A terra em Moçambique não pode ser vendida. No caso dos grandes projetos, as empresas só precisam indenizar as famílias pelas benfeitorias feitas (cercas, casas, machambas37 etc.). Nessas negociações, as corporações aparecem ao lado do Estado e se utilizam de diferentes estratégias: implementação de projetos de responsabilidade social corporativa, a realização de rituais tradicionais ou religiosos e a contratação de antropólogos e assistentes sociais. Há muita pouca clareza dos cálculos das indenizações, como vemos no relato abaixo: “Eles tem as máquinas deles e, com a máquina na mão, eles calculam quanto vale a machamba. A machamba… a linha férrea passava no meio, então vamos medir: 50 metros de um lado e 50 metros do outro lado. [Quem eram as pessoas?] Foram pessoas da Vale. São essas pessoas. Não nos mostraram nada, nenhum papel, nada. Sempre tinha alguém do governo junto, sempre tinha (…) Machambas em descanso, falavam que eram abandonadas, não podem contar para indenização. Só contaram aquelas que estavam trabalhando” (informação verbal, camponês de Cambulatsitsi, entrevista concedida, grifo nosso).

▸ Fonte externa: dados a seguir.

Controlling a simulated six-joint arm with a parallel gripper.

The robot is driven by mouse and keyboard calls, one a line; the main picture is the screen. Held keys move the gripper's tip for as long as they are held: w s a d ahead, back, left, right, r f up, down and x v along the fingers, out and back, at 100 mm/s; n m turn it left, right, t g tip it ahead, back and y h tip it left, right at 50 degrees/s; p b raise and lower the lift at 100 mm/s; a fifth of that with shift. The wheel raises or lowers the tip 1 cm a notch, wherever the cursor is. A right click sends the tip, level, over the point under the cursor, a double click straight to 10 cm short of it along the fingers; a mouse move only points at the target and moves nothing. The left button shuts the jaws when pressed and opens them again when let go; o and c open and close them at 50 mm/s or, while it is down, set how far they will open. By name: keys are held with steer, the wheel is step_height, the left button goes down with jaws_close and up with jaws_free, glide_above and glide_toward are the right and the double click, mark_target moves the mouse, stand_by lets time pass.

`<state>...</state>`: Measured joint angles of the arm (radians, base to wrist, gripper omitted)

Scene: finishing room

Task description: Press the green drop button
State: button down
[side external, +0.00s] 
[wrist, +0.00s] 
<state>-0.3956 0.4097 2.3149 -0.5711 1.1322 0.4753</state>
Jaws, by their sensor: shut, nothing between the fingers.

Muito embora as desapropriações tenham sido feitas na marca de 50 metros, só foram indenizados 15 metros. As machambas que estavam em repouso não foram contabilizadas. Os camponeses praticam uma agricultura itinerante, repartindo sua terras em distintas parcelas devido aos tipos de solo e apoiando-se na prática do pousio, como estratégia de minimização de riscos. Esse costume não foi considerado nas negociações com a terra.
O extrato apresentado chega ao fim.